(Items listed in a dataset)
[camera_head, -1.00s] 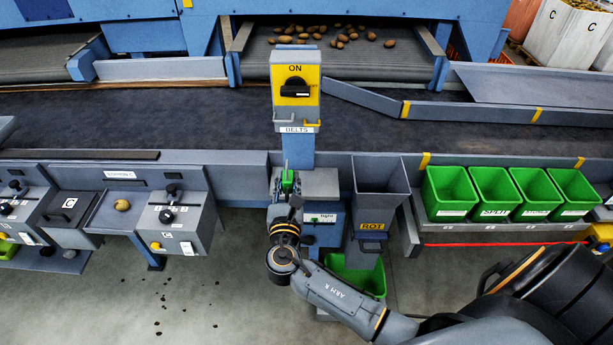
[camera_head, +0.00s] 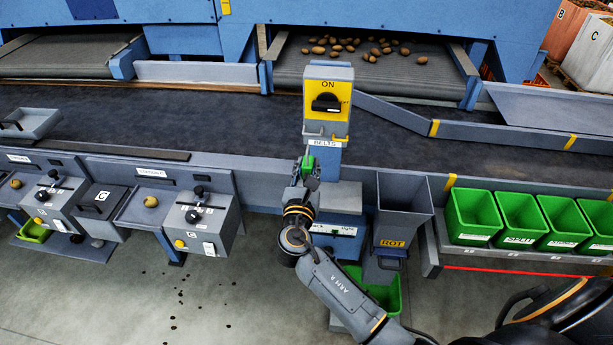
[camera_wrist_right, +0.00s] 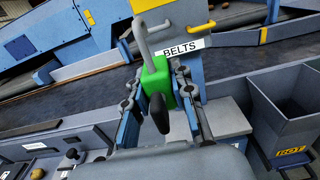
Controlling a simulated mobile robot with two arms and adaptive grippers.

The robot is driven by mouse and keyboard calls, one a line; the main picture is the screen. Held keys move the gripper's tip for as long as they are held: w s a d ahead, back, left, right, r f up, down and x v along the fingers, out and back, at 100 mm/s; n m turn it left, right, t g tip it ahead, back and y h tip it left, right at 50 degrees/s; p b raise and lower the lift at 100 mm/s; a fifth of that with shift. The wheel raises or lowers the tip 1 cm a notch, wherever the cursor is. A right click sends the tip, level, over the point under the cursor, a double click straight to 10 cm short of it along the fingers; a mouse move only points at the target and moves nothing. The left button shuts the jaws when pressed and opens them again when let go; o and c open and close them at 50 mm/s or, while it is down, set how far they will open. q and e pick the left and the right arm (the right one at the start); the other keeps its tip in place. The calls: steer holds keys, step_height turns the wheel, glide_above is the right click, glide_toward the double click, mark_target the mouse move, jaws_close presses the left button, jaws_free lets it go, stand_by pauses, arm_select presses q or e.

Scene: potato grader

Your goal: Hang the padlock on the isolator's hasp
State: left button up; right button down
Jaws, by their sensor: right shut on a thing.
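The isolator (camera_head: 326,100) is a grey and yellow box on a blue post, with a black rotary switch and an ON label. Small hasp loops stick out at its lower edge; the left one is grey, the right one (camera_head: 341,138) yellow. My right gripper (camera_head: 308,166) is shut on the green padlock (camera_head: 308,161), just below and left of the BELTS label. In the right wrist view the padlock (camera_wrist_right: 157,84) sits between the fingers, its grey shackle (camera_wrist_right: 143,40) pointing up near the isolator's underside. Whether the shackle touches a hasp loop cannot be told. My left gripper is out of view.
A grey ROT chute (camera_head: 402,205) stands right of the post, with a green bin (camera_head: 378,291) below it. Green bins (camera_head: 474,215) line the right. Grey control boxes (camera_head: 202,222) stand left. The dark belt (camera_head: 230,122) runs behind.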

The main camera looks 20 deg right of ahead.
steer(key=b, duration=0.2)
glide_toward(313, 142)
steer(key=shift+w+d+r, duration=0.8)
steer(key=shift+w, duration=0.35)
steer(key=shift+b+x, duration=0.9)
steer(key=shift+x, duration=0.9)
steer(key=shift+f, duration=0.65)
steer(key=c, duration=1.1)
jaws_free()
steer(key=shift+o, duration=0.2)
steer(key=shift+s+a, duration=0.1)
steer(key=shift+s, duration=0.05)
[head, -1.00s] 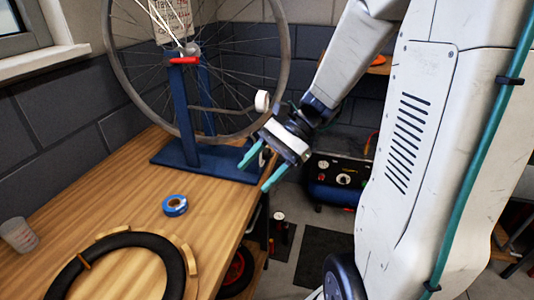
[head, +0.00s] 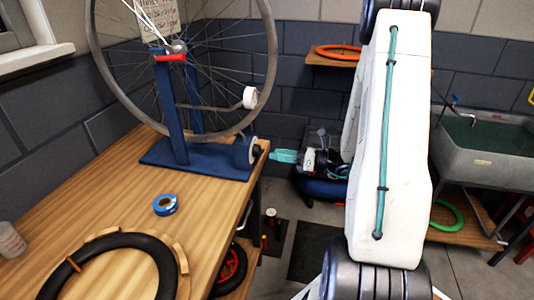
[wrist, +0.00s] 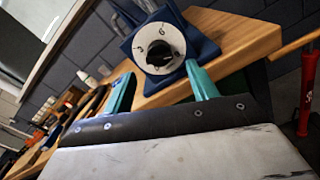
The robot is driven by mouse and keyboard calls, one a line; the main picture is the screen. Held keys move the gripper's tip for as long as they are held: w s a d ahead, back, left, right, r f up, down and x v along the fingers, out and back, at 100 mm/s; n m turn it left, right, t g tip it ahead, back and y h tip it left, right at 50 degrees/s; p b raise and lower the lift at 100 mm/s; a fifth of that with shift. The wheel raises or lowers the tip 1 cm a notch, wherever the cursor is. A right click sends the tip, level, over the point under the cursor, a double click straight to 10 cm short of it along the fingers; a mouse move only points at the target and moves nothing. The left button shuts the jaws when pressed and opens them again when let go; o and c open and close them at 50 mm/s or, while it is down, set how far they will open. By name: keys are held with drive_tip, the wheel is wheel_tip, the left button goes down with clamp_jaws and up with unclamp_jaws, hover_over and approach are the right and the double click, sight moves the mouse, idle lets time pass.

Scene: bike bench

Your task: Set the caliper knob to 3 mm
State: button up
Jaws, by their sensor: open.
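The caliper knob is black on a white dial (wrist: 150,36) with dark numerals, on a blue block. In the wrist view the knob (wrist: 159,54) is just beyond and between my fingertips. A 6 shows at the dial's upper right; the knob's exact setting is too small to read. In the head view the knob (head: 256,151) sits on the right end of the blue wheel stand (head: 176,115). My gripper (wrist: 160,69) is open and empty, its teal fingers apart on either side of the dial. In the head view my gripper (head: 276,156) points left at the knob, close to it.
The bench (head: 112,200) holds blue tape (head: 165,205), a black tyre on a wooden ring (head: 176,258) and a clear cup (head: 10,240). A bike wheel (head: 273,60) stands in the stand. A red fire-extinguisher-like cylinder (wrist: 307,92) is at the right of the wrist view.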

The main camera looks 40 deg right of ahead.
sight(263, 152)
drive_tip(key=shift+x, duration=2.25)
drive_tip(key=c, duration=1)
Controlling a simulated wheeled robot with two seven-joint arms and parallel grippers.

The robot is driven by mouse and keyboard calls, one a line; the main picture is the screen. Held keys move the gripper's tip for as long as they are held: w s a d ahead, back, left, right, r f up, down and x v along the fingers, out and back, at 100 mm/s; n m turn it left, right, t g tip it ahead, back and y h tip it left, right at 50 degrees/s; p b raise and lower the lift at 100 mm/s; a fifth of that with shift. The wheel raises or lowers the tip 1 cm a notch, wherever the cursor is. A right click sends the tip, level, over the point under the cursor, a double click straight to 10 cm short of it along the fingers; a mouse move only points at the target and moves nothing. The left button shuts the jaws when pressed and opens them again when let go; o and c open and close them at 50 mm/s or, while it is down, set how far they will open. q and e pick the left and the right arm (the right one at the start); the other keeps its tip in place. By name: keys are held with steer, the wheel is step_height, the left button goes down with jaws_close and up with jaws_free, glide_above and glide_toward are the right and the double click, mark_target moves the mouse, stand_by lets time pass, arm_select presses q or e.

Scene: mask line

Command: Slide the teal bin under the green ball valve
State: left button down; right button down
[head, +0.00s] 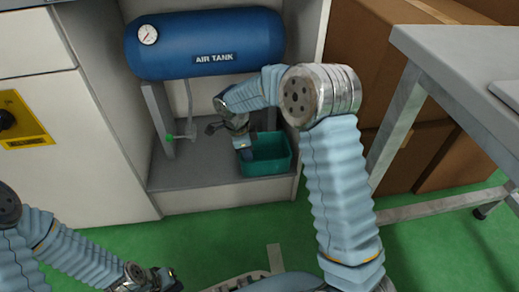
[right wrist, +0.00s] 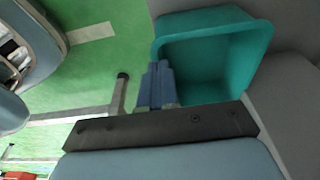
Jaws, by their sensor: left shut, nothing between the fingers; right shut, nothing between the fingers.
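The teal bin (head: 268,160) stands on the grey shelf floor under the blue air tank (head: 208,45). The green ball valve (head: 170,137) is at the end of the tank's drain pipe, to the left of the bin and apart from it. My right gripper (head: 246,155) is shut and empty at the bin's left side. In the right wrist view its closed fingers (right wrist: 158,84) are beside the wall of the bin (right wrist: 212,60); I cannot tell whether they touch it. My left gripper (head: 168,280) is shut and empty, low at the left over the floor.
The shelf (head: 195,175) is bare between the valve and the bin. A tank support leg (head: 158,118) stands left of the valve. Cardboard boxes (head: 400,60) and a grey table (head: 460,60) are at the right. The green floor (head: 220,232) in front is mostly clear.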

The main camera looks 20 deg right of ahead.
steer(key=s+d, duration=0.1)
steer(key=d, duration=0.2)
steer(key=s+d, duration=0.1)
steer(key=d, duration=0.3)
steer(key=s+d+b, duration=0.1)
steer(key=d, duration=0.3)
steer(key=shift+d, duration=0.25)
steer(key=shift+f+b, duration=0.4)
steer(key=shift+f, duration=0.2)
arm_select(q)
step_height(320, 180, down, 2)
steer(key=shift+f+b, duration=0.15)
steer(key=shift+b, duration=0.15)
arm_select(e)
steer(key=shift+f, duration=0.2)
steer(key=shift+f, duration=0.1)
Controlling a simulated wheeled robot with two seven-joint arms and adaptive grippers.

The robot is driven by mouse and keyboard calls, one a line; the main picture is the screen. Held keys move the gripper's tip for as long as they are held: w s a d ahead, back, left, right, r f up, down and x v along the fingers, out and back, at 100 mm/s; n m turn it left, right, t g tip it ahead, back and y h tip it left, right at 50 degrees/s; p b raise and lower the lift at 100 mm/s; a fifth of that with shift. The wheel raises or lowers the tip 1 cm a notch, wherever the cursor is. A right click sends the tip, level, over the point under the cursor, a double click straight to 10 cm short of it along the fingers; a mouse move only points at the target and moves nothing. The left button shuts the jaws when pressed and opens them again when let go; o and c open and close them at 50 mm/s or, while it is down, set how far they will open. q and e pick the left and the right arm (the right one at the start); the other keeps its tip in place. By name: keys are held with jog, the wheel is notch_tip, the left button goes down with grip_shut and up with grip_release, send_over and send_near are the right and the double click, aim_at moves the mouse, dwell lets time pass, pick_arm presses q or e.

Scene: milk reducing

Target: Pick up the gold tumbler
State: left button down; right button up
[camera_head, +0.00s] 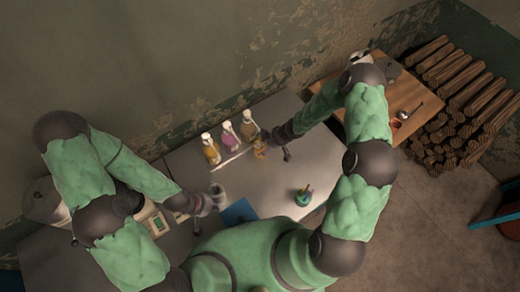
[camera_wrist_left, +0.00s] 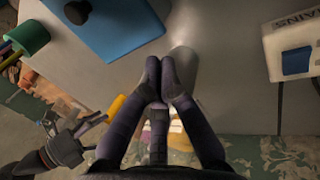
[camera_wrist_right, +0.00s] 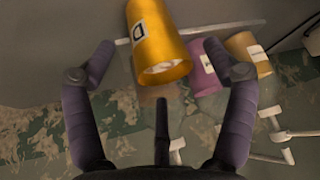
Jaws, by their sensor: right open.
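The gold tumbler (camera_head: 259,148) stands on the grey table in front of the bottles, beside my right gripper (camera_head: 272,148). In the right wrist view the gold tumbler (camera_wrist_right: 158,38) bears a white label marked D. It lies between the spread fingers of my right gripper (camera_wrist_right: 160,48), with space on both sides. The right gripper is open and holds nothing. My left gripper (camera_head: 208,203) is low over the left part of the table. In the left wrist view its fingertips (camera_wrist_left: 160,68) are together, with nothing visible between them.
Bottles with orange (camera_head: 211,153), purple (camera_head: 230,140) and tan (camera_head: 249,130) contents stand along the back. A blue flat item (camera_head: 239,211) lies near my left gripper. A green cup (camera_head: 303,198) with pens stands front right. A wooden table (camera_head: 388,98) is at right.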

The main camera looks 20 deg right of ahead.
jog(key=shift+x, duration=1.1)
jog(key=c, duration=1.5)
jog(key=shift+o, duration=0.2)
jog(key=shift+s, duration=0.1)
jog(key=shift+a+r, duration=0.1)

**What to produce**: Go from the first line of the listing to the line holding "Controlling a simulated mobile" and, please, transcribe those lines exactly, both included, with no pictures.

**Expected answer**:
[camera_head, -1.00s] 
[camera_head, +0.00s] 
[camera_wrist_right, +0.00s] 
Controlling a simulated mobile robot with two arms and adaptive grippers.

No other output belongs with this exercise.